◆ Task statement: Starting at the line containing "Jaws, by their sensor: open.", copy each line exactly, ending with the line containing "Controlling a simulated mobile". Leave out everything else.

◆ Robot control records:
+ + +
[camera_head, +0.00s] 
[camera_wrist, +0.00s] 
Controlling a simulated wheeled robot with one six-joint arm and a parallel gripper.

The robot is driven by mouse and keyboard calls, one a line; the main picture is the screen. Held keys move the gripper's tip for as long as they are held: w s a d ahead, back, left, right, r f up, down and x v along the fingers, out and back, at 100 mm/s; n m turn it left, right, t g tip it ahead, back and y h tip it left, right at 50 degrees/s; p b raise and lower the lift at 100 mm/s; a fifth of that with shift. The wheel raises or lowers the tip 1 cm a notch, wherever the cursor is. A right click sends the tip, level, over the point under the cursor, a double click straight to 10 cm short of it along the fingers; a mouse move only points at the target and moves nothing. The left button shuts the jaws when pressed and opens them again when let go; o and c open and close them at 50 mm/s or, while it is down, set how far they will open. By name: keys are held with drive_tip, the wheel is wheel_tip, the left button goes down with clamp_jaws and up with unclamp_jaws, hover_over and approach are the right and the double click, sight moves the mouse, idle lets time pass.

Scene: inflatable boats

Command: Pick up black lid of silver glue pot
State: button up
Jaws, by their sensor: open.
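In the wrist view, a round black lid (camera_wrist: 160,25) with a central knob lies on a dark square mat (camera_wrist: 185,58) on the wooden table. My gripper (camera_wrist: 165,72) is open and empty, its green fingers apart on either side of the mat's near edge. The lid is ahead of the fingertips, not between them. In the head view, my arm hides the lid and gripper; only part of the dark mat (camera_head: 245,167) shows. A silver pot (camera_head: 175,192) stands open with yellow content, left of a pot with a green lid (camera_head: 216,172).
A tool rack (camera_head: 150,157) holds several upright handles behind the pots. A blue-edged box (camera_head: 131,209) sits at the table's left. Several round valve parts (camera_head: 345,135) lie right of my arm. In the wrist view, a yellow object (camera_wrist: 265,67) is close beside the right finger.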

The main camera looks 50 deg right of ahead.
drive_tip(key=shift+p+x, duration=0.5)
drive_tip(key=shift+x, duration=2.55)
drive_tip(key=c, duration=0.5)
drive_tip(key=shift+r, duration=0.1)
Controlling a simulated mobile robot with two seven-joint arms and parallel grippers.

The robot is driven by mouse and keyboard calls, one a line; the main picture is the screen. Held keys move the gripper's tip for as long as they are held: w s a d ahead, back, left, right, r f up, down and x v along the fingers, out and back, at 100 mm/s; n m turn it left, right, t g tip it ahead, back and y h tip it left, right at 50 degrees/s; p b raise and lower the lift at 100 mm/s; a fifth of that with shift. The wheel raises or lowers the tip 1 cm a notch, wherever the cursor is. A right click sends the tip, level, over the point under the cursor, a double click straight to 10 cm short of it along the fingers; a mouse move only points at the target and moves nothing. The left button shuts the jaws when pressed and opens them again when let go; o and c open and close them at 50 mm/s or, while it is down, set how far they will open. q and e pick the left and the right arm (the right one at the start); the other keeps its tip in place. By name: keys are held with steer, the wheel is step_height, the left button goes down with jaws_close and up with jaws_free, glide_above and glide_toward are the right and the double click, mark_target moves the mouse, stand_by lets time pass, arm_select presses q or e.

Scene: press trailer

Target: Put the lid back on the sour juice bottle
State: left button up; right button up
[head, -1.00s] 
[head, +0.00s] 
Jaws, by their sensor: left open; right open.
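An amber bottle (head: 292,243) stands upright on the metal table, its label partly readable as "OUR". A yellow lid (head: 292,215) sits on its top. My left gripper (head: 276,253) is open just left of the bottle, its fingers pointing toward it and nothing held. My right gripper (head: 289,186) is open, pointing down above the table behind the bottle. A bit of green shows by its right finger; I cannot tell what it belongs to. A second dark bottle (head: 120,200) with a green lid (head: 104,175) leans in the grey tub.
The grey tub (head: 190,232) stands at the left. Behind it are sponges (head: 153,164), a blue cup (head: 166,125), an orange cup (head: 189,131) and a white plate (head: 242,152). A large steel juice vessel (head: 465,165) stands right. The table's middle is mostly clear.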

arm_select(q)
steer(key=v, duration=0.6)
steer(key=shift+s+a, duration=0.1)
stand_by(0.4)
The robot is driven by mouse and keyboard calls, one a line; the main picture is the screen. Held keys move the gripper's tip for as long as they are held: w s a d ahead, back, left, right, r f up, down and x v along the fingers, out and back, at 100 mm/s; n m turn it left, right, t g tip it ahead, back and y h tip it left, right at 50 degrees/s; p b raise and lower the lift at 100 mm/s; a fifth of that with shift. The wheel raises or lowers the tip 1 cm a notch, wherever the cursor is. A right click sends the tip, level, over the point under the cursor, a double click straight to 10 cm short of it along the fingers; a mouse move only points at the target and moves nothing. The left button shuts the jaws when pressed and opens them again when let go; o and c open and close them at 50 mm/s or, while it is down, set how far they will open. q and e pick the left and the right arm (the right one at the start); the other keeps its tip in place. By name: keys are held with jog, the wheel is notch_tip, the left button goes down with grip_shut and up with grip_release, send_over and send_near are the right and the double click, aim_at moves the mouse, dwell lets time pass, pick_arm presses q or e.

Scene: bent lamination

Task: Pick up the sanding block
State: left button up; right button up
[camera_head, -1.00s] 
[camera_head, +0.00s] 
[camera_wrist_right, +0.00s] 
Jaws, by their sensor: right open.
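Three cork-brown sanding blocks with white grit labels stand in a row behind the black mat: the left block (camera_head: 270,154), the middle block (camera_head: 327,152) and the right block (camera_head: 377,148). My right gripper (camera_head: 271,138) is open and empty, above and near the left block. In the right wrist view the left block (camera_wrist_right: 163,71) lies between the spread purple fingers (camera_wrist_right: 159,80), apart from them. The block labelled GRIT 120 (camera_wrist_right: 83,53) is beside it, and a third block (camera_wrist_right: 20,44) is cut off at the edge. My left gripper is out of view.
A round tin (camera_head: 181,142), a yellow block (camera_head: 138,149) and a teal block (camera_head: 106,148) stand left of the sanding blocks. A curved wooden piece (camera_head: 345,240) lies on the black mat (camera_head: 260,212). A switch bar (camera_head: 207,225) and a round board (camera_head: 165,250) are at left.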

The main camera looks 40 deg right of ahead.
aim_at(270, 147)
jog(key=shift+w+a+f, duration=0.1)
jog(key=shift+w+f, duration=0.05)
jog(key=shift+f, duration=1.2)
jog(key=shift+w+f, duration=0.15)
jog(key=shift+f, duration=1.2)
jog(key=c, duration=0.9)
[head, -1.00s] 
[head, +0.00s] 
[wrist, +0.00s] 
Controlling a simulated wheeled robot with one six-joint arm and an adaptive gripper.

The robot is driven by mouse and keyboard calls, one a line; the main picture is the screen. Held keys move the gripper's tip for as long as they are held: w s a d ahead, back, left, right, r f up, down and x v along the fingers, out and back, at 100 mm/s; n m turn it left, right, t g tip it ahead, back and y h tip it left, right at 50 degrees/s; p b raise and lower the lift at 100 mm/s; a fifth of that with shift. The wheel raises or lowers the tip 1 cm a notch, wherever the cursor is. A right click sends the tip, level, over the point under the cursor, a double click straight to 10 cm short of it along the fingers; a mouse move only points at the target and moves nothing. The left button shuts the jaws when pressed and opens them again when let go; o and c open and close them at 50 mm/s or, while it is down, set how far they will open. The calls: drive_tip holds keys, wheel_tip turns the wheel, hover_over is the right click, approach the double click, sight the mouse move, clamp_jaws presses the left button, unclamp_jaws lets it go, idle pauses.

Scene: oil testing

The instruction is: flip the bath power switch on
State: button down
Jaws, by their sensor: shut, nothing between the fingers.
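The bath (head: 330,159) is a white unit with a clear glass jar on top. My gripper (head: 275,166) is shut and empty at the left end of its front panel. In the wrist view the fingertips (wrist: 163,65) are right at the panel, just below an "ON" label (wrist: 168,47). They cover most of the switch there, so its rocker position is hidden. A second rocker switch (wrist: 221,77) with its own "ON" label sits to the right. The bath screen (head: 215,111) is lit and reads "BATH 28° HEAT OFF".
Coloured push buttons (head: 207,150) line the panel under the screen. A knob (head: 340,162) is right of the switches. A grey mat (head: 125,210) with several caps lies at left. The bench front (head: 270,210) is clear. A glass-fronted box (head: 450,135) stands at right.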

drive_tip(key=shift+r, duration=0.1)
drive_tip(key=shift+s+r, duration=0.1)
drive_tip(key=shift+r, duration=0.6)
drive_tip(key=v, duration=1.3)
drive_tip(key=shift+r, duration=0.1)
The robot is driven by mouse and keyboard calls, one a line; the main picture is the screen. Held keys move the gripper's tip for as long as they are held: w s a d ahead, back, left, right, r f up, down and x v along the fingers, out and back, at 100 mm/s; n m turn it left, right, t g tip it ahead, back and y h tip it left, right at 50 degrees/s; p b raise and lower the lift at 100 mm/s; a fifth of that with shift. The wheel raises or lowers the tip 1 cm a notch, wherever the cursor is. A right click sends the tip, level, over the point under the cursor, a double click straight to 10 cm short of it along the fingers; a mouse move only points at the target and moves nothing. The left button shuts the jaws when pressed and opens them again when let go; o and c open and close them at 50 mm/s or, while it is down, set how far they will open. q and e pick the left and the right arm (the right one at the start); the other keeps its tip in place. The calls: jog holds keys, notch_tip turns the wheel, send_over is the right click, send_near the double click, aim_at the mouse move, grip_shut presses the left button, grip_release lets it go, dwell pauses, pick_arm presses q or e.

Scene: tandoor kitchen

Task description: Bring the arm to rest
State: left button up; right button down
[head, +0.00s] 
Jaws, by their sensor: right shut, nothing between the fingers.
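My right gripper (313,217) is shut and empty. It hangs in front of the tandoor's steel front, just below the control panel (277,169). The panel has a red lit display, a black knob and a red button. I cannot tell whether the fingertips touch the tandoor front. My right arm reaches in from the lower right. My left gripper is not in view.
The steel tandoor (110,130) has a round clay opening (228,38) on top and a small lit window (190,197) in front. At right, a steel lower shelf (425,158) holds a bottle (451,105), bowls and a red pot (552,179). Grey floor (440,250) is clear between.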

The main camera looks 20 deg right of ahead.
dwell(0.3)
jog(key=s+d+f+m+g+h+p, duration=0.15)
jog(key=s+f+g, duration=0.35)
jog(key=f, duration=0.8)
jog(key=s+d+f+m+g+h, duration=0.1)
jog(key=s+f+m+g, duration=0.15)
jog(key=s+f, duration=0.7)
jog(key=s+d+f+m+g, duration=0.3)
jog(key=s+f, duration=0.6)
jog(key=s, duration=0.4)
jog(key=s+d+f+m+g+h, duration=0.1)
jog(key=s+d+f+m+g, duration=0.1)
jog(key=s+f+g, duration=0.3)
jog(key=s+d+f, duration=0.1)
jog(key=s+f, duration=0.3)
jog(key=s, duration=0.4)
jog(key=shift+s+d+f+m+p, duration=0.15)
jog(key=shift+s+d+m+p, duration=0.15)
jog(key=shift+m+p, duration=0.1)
+ + +
◆ Correct response:
Jaws, by their sensor: open.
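In the wrist view, a round black lid (camera_wrist: 160,25) with a central knob lies on a dark square mat (camera_wrist: 185,58) on the wooden table. My gripper (camera_wrist: 165,72) is open and empty, its green fingers apart on either side of the mat's near edge. The lid is ahead of the fingertips, not between them. In the head view, my arm hides the lid and gripper; only part of the dark mat (camera_head: 245,167) shows. A silver pot (camera_head: 175,192) stands open with yellow content, left of a pot with a green lid (camera_head: 216,172).
A tool rack (camera_head: 150,157) holds several upright handles behind the pots. A blue-edged box (camera_head: 131,209) sits at the table's left. Several round valve parts (camera_head: 345,135) lie right of my arm. In the wrist view, a yellow object (camera_wrist: 265,67) is close beside the right finger.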

The main camera looks 50 deg right of ahead.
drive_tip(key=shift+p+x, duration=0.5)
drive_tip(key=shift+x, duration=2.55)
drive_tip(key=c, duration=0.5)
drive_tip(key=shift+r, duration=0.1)
Controlling a simulated mobile robot with two seven-joint arms and parallel grippers.

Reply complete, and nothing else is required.